(Entries from a robot dataset)
----

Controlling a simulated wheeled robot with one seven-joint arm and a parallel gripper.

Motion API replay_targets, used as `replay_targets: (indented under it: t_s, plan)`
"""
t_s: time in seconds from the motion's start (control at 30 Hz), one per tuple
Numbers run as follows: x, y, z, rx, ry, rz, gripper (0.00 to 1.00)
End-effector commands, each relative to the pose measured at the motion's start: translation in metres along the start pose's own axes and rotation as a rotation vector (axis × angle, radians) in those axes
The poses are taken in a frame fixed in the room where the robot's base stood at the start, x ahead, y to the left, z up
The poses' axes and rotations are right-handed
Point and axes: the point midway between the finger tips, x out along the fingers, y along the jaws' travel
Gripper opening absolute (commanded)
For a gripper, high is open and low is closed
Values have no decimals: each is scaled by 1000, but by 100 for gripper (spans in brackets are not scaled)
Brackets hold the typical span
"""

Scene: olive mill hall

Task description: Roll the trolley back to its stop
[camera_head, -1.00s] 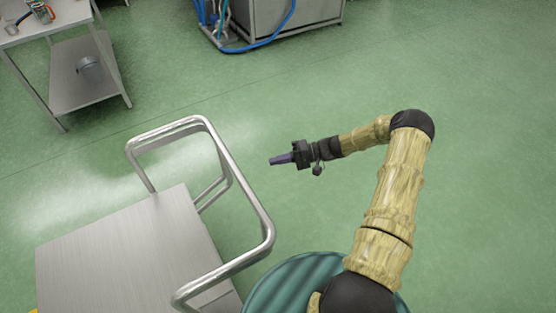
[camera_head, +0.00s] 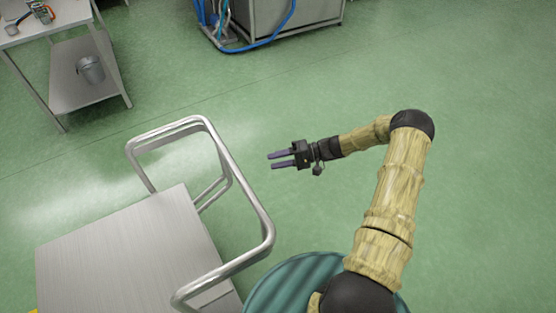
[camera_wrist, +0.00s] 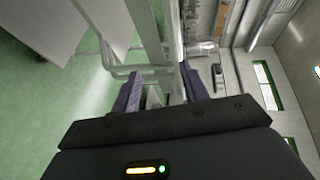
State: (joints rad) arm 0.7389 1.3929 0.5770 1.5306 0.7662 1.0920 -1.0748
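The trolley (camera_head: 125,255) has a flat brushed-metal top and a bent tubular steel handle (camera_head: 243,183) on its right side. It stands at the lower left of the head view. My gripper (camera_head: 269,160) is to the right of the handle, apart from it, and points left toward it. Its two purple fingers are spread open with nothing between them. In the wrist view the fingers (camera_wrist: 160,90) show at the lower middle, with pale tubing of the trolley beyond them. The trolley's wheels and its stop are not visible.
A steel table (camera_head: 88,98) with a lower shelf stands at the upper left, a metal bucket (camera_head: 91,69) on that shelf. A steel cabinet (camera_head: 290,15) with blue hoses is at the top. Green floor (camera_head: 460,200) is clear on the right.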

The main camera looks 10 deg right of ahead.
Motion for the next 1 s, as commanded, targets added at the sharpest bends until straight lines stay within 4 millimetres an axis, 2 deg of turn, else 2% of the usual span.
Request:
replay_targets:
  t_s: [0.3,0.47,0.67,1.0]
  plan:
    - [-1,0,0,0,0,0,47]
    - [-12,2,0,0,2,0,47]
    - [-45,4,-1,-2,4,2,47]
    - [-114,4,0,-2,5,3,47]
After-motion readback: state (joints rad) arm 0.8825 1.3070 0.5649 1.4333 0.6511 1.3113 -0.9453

----

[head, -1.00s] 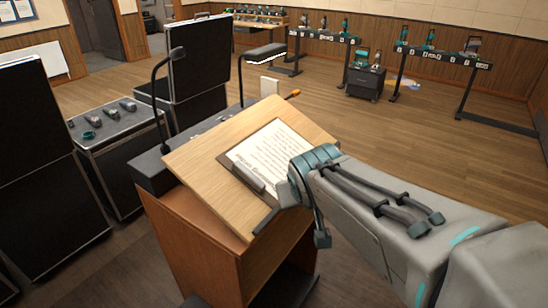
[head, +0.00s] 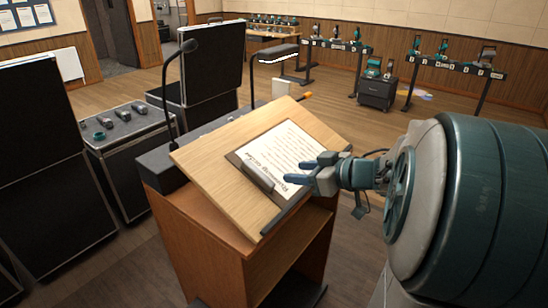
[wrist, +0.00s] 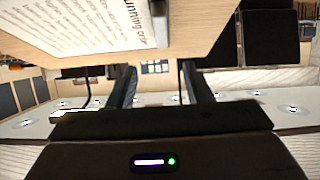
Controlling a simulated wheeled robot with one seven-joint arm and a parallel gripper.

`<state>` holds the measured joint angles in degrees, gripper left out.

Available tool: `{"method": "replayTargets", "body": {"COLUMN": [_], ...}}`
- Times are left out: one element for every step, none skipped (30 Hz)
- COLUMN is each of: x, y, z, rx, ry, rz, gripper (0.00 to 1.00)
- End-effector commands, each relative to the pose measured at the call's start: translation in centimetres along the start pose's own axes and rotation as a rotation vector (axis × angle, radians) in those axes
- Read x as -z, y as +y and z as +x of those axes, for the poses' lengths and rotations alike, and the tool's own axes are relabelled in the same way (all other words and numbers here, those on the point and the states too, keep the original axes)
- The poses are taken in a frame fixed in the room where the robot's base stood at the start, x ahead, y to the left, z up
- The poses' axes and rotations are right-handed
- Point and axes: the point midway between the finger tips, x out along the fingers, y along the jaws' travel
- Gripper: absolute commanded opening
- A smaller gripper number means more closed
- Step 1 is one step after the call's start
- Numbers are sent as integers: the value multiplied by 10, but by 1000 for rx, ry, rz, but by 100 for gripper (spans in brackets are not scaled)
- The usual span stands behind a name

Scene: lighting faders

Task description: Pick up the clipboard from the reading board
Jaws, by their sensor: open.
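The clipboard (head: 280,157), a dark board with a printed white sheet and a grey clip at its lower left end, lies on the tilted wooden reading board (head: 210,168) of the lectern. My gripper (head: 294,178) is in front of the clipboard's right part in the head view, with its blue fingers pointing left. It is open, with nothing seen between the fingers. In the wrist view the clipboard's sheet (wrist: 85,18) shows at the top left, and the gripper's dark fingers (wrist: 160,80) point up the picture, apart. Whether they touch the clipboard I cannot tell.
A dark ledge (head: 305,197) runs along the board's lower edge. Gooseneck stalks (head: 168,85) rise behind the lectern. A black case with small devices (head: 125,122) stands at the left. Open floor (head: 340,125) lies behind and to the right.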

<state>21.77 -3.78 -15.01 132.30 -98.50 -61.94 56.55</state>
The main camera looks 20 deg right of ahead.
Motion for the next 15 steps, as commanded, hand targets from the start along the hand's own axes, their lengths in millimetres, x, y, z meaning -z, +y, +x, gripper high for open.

----

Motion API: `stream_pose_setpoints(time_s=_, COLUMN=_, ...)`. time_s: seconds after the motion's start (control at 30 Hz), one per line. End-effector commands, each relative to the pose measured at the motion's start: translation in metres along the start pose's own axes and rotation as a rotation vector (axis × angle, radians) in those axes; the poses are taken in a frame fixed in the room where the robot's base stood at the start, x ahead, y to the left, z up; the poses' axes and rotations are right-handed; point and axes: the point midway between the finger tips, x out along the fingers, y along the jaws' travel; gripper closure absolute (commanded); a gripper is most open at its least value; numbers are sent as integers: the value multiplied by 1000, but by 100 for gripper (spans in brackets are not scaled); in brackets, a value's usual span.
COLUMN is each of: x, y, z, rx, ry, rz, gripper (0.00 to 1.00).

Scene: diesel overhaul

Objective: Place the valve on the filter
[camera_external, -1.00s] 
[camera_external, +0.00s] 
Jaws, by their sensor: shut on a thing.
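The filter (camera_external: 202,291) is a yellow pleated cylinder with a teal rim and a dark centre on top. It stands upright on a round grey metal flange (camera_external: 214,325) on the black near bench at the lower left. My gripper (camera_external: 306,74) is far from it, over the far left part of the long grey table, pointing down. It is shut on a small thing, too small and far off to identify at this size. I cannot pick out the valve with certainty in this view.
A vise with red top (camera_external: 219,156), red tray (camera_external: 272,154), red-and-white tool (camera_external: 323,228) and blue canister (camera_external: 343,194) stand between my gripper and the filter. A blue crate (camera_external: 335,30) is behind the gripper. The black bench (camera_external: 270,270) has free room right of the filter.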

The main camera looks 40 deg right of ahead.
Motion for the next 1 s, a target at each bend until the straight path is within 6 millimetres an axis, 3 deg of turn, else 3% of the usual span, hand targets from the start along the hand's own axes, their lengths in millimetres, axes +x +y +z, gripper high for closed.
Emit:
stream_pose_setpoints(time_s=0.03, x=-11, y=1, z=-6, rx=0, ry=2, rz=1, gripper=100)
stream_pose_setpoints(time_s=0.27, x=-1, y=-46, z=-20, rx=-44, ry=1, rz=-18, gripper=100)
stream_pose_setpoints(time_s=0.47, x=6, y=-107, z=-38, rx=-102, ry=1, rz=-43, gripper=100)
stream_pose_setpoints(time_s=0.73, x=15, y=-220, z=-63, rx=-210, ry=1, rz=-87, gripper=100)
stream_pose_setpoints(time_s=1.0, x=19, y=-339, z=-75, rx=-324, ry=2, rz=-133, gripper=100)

----

Goal = Retype precisely, and only, the span of lines that opens at the line containing "- End-effector commands, each" and closes at the line containing "- Read x as", both inclusive.

Solution =
- End-effector commands, each relative to the pose measured at the call's start: translation in centimetres along the start pose's own axes and rotation as a rotation vector (axis × angle, radians) in those axes
- Read x as -z, y as +y and z as +x of those axes, for the poses' lengths and rotations alike, and the tool's own axes are relabelled in the same way (all other words and numbers here, those on the point and the states too, keep the original axes)

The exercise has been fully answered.